Allan Gray holds more than 5 percent of Sasol, the petrochemical giant.
He said yesterday:
"Our view is this is a standard filing. It has to include all the risks. Every risk conceivable needs to be listed."
"They [Sasol] are obliged to list empowerment."
He said that with most empowerment transactions shareholders were giving up something, either because the transaction was not done at the full price or because the company offering the stake was putting up the finance.
These risks might be obvious and to South African investors, but they might not be apparent to an international investor.
Sasol filed its now infamous form 20-F with US regulator the Securities and Exchange Commission (SEC) last month.
It said that due to empowerment legislation, "we cannot assure you that this participation will take place through transactions occurring at fair market terms and that this will not have a material adverse effect on our business, operating results, cash flows and financial condition".
The company said something similar on employment equity and affirmative action. It went on to list terror attacks, HIV/Aids, retention of skilled staff, shifts in public opinion, patents, accidents and a host of other possible threats.
On Friday President Thabo Mbeki joined the Public Investment Commissioners and the Black Managers Forum in criticising Sasol's SEC filing.
Sasol's chairman, Paul Kruger, said in its 2003 annual report:
"Changes in ownership are profound events in business, especially when they are directed by legislation rather than being a consequence of market forces."
Pieter Cox, the company's chief executive, said Sasol's creation of a R10 billion fund for black economic empowerment was testimony to the the group's commitment to transformation in the liquid fuels industry.
However, after almost a decade of democracy, the Sasol board has no black executive directors.
In October Sasol Oil and Exel Petroleum, an empowerment firm, applied to the Competition Commission to merge their businesses, giving Sasol access to the retail market next year for the first time.

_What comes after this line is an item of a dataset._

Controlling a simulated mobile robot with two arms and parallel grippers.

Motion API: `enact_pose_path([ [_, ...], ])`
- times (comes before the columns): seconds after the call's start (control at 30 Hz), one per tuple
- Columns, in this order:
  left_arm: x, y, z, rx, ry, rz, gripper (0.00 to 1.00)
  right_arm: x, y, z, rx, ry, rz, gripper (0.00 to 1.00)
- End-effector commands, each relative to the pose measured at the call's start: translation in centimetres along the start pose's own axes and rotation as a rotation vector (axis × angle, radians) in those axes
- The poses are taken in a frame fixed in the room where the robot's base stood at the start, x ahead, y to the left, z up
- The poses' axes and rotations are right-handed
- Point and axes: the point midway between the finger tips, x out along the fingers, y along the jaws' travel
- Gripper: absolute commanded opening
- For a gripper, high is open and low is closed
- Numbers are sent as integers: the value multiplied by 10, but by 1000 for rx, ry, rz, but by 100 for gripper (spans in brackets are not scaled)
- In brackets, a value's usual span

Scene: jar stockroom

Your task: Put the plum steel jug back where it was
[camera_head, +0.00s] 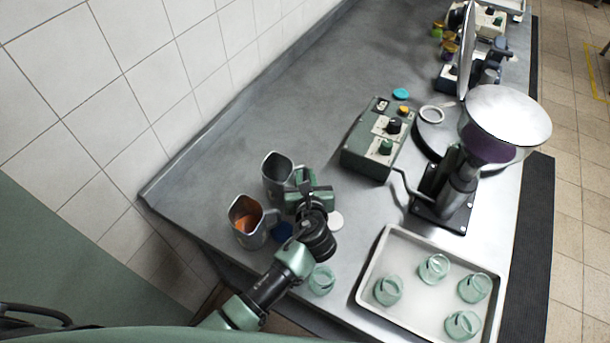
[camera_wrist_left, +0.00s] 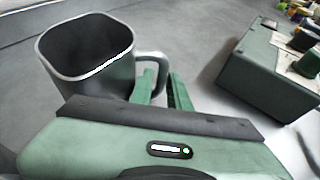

Having cleared the commission's hurdles, the two companies will appear before the Competition Tribunal this week.
Sasol has not been able to put a monetary value to its empowerment deal, or explain what percentage of the company would be held by its empowerment partners.
Sasol's profitability has already been heavily knocked by rand strength. A report from Merrill Lynch last week added that the termination of legislated preferential supply agreements with the local oil industry would hurt Sasol's profit.
Merrill Lynch projected headline earnings a share would be down for the full year by 31 percent.
The poor performance of the dollar, not only against the rand but against other currencies such as the euro, was creating another headache for the group.
About 90 percent of Sasol's revenues are generated in dollars, and a third of its costs are in rand. It is making less money and costs are rising with no ceiling in sight.
Sasol's share price has fallen 18.75 percent this year. It closed R3.21 lower at R85.31 on Friday.